When the experimental design has subjects appearing in one, and only one, of two treatment conditions, a nested t-test is the appropriate analysis. In a nested design the effects are found using the differences between the means. The results of the study are compared with a model of the distribution of differences between sample means under the null hypothesis, resulting in an exact significance level. As in all hypothesis tests, if the model is unlikely given the data, the model and the null hypothesis are rejected and the alternative accepted.
The t distribution is used to create the model under the null hypothesis rather than the normal distribution because error is added to the hypothesis testing procedure when the standard errors are estimated rather than known. The t distribution is very similar to the normal distribution, except an additional parameter, called the degrees of freedom is needed to describe a particular member of this family of distributions. The larger the degrees of freedom, the more similar the t distribution is to the normal distribution and the less correction for error.

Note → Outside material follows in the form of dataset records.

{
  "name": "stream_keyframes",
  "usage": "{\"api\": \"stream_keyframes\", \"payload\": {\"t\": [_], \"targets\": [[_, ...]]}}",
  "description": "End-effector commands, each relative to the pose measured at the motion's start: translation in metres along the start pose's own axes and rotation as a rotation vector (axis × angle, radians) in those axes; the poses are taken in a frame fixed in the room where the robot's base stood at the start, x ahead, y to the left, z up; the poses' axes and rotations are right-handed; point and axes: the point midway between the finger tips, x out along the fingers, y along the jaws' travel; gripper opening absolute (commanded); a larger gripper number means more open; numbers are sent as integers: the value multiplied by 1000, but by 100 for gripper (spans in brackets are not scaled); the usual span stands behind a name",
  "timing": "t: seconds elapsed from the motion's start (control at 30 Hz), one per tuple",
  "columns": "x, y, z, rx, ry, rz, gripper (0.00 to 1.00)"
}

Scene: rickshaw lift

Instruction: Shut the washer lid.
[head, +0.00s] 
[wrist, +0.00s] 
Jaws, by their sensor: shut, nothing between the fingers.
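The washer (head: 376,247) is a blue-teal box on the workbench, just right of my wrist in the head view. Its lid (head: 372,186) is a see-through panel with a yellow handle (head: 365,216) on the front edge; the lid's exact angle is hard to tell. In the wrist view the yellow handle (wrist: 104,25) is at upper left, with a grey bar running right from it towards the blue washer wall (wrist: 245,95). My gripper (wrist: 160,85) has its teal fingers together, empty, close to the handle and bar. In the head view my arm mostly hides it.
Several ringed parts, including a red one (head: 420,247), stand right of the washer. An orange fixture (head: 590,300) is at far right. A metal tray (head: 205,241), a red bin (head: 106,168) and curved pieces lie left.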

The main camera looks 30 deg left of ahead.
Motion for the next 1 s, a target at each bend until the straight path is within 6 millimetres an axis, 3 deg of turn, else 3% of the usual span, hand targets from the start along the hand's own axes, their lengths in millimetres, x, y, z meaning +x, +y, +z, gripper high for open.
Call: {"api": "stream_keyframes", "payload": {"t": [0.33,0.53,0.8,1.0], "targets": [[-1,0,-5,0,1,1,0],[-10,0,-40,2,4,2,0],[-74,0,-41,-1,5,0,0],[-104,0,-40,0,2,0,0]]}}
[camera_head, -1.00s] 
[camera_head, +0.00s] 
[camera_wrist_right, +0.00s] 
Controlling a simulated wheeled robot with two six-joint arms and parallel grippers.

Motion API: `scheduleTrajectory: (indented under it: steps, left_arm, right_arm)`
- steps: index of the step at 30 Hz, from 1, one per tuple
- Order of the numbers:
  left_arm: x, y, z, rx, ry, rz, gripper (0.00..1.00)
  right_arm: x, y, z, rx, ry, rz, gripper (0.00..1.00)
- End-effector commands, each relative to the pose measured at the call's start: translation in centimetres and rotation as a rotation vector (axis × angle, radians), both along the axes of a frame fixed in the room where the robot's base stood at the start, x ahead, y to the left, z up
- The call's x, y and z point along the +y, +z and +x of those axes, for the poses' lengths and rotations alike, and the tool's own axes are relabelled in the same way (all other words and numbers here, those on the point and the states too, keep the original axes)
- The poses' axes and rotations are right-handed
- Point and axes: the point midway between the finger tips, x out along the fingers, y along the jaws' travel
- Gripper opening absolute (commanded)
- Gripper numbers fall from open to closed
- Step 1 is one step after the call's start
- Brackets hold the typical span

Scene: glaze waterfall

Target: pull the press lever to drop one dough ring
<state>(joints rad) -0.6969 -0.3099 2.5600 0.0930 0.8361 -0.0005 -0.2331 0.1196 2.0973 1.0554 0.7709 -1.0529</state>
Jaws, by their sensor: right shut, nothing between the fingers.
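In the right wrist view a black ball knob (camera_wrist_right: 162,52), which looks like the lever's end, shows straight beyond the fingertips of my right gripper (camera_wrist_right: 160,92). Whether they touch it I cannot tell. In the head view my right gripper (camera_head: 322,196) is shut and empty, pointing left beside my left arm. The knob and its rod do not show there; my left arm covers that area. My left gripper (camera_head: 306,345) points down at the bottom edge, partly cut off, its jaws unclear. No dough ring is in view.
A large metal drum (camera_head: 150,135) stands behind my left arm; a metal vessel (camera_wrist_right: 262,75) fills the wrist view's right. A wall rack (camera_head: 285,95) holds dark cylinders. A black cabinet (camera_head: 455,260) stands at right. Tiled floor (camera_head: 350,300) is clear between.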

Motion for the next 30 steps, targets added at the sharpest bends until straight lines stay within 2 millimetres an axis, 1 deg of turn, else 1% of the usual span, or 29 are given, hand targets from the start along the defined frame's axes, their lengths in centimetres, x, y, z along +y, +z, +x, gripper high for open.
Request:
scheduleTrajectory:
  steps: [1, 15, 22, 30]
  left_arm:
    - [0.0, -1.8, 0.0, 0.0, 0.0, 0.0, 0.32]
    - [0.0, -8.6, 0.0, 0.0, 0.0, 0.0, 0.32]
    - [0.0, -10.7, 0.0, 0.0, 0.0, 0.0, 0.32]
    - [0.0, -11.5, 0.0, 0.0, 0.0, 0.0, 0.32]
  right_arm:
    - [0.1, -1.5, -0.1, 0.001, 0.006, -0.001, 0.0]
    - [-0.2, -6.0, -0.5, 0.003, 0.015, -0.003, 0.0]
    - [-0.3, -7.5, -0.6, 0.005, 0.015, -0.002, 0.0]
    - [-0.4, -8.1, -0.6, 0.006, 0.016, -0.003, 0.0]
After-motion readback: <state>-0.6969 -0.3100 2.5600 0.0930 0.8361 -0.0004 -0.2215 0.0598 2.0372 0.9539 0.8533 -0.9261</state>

The statistician has the choice of using either a single tail or both tails when doing a t test. In a non-directional or two-tailed t test, alpha is divided in half and each half is placed in one tail of the distribution. The effects may be significant in either direction. In a directional t test, alpha is placed in a single tail of the distribution and are only significant if the results fall in that tail. Results are more likely to be significant in a directional test, but because it is difficult to verify that the statistician decided before the study to use a one-tailed t test, the two-tailed t test is most often used.